[What is required]:
Every line from the one containing "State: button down" to the final line of the material below must be reproduced exactly; leave out all other lines.

--- BEGIN ---

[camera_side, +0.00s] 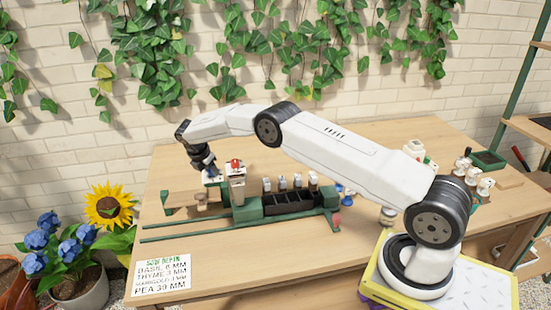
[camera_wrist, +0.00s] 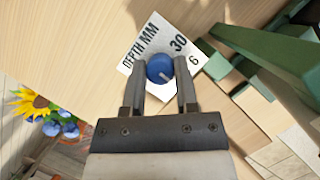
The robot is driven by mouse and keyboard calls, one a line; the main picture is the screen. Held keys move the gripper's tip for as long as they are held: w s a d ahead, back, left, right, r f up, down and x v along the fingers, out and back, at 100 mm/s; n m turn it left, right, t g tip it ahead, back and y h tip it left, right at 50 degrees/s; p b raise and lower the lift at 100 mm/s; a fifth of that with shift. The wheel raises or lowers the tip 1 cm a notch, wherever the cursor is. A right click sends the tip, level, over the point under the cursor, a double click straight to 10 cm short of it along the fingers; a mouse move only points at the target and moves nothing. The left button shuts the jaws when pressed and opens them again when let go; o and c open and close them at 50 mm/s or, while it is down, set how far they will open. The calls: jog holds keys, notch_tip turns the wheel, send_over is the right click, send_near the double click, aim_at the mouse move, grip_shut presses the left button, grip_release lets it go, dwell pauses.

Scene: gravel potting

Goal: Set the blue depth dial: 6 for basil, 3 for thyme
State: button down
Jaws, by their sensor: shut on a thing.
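The blue depth dial (camera_wrist: 160,67) is a round knob with a white pointer mark, on a white plate (camera_wrist: 141,58) printed "DEPTH MM", with 30 and 6 visible. In the wrist view the pointer slants to the lower right, towards my right finger; any number there is hidden. My gripper (camera_wrist: 160,75) is shut on the dial, one finger on each side. In the side view my gripper (camera_side: 207,168) reaches down to the left end of the green machine (camera_side: 290,204), where the dial is mostly hidden. A sheet (camera_side: 162,278) lists sowing depths, including basil and thyme.
Dark bins (camera_side: 290,201) and several small containers sit further right. Green rails (camera_side: 185,233) run along the table's front left. The table between rails and sheet is clear.

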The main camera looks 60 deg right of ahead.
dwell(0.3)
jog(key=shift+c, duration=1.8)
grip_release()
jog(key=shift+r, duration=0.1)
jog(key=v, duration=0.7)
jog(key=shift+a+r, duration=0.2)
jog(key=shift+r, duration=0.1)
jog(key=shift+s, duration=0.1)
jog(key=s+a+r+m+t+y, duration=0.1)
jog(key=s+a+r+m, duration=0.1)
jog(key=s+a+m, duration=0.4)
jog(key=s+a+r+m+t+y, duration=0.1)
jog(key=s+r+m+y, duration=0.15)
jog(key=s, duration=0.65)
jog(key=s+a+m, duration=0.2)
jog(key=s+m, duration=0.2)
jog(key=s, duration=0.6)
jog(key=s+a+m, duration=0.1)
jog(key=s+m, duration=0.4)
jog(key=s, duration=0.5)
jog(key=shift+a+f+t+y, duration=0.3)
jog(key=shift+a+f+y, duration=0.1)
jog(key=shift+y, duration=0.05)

--- END ---

[Finished exercise]:
State: button down
Jaws, by their sensor: shut on a thing.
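The blue depth dial (camera_wrist: 160,67) is a round knob with a white pointer mark, on a white plate (camera_wrist: 141,58) printed "DEPTH MM", with 30 and 6 visible. In the wrist view the pointer slants to the lower right, towards my right finger; any number there is hidden. My gripper (camera_wrist: 160,75) is shut on the dial, one finger on each side. In the side view my gripper (camera_side: 207,168) reaches down to the left end of the green machine (camera_side: 290,204), where the dial is mostly hidden. A sheet (camera_side: 162,278) lists sowing depths, including basil and thyme.
Dark bins (camera_side: 290,201) and several small containers sit further right. Green rails (camera_side: 185,233) run along the table's front left. The table between rails and sheet is clear.

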The main camera looks 60 deg right of ahead.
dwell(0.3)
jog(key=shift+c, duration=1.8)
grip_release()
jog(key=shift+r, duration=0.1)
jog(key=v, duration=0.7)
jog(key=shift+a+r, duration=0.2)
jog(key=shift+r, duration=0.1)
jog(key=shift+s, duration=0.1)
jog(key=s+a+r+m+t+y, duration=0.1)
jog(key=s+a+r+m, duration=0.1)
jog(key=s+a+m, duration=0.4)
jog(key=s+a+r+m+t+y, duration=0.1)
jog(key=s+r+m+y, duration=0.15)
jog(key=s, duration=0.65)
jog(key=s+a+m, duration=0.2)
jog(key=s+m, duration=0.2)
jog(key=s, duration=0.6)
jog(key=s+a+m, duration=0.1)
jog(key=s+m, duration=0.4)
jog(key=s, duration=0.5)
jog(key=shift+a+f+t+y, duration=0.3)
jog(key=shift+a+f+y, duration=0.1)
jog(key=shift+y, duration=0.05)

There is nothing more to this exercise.